Off to the best start in school history, Syracuse equaled the program’s mark for consecutive victories set during the 1916-17 season and matched one year later. Up one position to eighth in the Index, the Orange shoot 46.0 percent and are allowing 58.4 points per contest, yet still sit outside the top 100 offensively and defensively in ratings.
However, they have four players averaging at least 11.8 points per game and rank among the national leaders with a 1.39 assist-to-turnover ratio. That type of balance, discipline and unselfishness have them on track for a top seed come March.
“They have very good pieces that fit together,” Clemson coach Brad Brownell said. “Everybody has a role. They embrace their role. They’re very unselfish. There doesn’t look to be any jealousy.”
A surprise national semifinalist last season, Wichita State also moved up one position, remaining one spot ahead of Syracuse in the Index at seventh. The Shockers have drowned out talk of a weak schedule and an underachieving conference – the Missouri Valley lost a quality member in AP No. 18 Creighton over the offseason – to become the first team since the Derrick Rose-led Memphis squad of 2007-08 to win its first 25 games.
“I would say (their success) is a combination of a couple of things,” Northern Iowa coach Ben Jacobson said after his team’s 82-73 home loss to Wichita State on Saturday. “One, the confidence they gained this year, and certainly the confidence from last year and what they accomplished.
“You have to have really good players, and they have that. And you have to be well coached, and they are that.”
Though Wichita State also ranks outside the top 140 offensively in the Index, three players average at least 12.0 points. Meanwhile, it’s among the top 40 defensively and ninth in rebounding, thanks to a 39.6 average per game.
Like Syracuse, the Shockers are able to consistently take care of the ball, posting a 1.30 assist-to-turnover mark.
Wichita State is 9.09 points behind Index-leader and second-ranked Arizona (23-1), which bounced back nicely from a 60-58 loss at California on Feb. 1. The Wildcats pulled out a two-point win over Oregon then routed Oregon State 76-54 last week, moving on from the loss of starting forward Brandon Ashley to a foot injury.
The Wildcats shot 50.0 percent Sunday against the Beavers after shooting 37.0 percent in the previous four games.
“We gained confidence,” said Arizona coach Sean Miller, whose team ranks among the national leaders in scoring defense (57.0 points per game) and effective defensive field-goal percentage (41.9).
The Wildcats hold a 5.52-point advantage over second-place Florida (21-2), which has won 15 in a row and also boasts one of the nation’s top defenses, allowing just 57.9 points per contest and 39.0 percent shooting.
On Saturday, the Gators showed they can also win with their offense, overcoming 55.0 percent shooting from Alabama by making a season-high 62.0 percent of their own shots in a 78-69 victory that extended their home winning streak to 29 games.
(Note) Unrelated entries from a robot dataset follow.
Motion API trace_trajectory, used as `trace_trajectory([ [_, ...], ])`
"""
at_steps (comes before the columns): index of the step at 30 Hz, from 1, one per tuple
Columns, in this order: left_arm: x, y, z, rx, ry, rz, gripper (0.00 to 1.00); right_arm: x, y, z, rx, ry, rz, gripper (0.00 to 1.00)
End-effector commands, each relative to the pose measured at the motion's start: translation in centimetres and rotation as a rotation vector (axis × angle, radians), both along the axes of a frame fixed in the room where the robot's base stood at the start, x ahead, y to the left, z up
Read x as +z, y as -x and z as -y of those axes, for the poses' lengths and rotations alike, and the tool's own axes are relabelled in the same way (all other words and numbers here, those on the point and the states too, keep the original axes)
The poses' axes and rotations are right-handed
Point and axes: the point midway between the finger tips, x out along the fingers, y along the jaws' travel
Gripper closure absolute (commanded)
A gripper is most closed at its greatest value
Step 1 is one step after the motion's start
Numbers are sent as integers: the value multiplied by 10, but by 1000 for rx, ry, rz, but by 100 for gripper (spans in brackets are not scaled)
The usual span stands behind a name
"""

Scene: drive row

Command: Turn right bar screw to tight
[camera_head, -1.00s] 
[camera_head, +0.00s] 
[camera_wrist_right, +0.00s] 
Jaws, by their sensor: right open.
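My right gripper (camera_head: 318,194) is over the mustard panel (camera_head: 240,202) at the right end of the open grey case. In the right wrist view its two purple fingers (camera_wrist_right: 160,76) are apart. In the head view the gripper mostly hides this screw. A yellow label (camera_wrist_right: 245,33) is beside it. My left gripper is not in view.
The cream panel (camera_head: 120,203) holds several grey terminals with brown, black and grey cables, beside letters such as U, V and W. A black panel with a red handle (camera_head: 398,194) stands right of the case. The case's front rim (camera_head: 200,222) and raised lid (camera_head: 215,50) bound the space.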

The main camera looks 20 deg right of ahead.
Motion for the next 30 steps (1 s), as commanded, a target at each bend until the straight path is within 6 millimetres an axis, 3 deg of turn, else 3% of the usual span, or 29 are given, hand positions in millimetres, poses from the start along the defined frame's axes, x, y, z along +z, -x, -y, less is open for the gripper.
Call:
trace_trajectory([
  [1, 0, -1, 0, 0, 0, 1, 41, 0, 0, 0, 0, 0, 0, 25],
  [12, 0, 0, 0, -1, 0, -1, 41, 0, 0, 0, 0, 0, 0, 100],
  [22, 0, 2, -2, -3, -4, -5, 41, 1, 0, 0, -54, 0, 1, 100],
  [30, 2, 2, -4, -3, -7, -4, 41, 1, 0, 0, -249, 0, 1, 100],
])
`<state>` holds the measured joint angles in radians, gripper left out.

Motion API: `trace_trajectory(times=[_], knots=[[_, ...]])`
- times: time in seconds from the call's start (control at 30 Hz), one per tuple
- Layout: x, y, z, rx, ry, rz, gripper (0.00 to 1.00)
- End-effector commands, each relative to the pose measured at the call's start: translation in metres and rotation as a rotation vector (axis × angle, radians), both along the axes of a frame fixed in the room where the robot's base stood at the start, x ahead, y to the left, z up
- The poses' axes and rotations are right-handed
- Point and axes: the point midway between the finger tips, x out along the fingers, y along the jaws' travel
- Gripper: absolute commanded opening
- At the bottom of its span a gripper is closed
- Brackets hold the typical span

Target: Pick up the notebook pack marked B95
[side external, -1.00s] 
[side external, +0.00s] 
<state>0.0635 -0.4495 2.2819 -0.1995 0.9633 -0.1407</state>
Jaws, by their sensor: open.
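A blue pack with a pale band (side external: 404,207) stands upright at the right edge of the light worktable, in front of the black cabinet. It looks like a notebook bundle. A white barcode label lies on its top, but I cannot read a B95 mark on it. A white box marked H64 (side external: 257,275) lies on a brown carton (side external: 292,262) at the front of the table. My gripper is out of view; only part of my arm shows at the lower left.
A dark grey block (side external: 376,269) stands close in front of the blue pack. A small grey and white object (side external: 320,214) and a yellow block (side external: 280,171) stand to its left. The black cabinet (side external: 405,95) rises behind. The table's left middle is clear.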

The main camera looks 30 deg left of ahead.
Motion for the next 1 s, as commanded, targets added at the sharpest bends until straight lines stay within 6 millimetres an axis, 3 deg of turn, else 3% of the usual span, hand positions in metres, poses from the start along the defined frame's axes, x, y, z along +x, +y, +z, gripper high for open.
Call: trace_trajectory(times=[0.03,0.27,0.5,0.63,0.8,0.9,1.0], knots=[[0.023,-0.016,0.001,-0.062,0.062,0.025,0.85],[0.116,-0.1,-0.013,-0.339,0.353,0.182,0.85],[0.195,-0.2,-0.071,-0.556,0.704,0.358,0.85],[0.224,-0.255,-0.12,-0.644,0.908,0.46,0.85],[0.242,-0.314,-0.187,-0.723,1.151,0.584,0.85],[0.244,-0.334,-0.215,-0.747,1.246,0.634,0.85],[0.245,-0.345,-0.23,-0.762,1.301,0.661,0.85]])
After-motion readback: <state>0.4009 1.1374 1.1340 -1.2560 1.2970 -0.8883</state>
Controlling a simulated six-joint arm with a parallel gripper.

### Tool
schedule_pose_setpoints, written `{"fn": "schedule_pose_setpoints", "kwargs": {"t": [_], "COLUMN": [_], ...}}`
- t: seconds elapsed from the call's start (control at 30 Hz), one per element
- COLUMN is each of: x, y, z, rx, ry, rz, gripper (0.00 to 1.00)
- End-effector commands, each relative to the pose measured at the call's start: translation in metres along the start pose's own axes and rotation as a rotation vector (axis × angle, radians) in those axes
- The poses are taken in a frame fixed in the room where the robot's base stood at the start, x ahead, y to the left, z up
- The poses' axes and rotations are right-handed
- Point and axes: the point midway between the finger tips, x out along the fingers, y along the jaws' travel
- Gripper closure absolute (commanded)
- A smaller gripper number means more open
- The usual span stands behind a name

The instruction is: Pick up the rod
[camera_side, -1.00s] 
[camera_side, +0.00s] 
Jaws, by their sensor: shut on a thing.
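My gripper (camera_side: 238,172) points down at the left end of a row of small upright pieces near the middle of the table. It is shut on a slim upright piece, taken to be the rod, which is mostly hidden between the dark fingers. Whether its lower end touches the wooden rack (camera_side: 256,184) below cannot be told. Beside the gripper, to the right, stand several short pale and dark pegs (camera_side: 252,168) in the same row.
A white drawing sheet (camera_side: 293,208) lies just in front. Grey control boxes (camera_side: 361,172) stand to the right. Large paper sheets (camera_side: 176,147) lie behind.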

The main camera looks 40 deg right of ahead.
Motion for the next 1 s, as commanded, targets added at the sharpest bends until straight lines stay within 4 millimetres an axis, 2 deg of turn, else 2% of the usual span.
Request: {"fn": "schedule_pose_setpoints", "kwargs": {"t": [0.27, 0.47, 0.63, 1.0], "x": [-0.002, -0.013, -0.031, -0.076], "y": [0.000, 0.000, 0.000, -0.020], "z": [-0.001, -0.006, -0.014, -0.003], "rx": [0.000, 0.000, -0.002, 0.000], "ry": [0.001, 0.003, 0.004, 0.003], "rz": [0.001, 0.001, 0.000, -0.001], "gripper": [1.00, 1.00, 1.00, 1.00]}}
“If you play defense the way we did (Saturday), you’re not going to win,” said coach Billy Donovan, whose team recorded a season-high 22 assists and scored 27 points off turnovers. “Thank God we had some offense that helped us.”
Kansas (18-5) moved up one spot to third in the Index with Villanova (21-2) and Louisville (19-4) rounding out the top five. After falling 60-58 at Wisconsin on Sunday for its third defeat in five games, Michigan State (20-4) suffered the biggest slide within the top 10, three spots to sixth. The Badgers (19-5), meanwhile, improved three positions to ninth.
Duke (19-5) remained 10th.
After extending its season-high winning streak to four games with a 74-67 win at rival Harvard on Saturday, Yale made the biggest leap within the Index, 49 spots to 155. Consecutive road losses for IPFW dropped the Mastodons 35 places to 150.